- [TO DO]: Repeat exactly the lines from the start through the line with "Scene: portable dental", both ends included.

- [SUPPLIED DATA]:
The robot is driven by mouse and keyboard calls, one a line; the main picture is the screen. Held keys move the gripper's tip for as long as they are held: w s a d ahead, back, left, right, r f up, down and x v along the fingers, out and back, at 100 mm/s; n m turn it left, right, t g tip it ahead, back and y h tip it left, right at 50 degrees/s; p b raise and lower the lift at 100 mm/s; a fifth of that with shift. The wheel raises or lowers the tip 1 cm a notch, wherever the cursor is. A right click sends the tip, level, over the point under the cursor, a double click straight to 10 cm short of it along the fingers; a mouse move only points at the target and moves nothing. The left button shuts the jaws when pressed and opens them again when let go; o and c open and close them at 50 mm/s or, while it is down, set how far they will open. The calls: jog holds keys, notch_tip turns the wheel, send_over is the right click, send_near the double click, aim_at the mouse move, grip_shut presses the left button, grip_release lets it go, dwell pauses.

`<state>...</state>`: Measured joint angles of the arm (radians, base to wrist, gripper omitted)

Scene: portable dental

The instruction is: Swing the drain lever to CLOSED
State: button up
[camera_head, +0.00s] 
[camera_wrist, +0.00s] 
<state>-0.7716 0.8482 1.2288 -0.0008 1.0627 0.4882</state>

- [PROBLEM SOLUTION]:
The robot is driven by mouse and keyboard calls, one a line; the main picture is the screen. Held keys move the gripper's tip for as long as they are held: w s a d ahead, back, left, right, r f up, down and x v along the fingers, out and back, at 100 mm/s; n m turn it left, right, t g tip it ahead, back and y h tip it left, right at 50 degrees/s; p b raise and lower the lift at 100 mm/s; a fifth of that with shift. The wheel raises or lowers the tip 1 cm a notch, wherever the cursor is. A right click sends the tip, level, over the point under the cursor, a double click straight to 10 cm short of it along the fingers; a mouse move only points at the target and moves nothing. The left button shuts the jaws when pressed and opens them again when let go; o and c open and close them at 50 mm/s or, while it is down, set how far they will open. The calls: jog holds keys, notch_tip turns the wheel, send_over is the right click, send_near the double click, aim_at the mouse move, grip_shut presses the left button, grip_release lets it go, dwell pauses.

`<state>...</state>`: Measured joint angles of the arm (radians, base to wrist, gripper omitted)

Scene: portable dental

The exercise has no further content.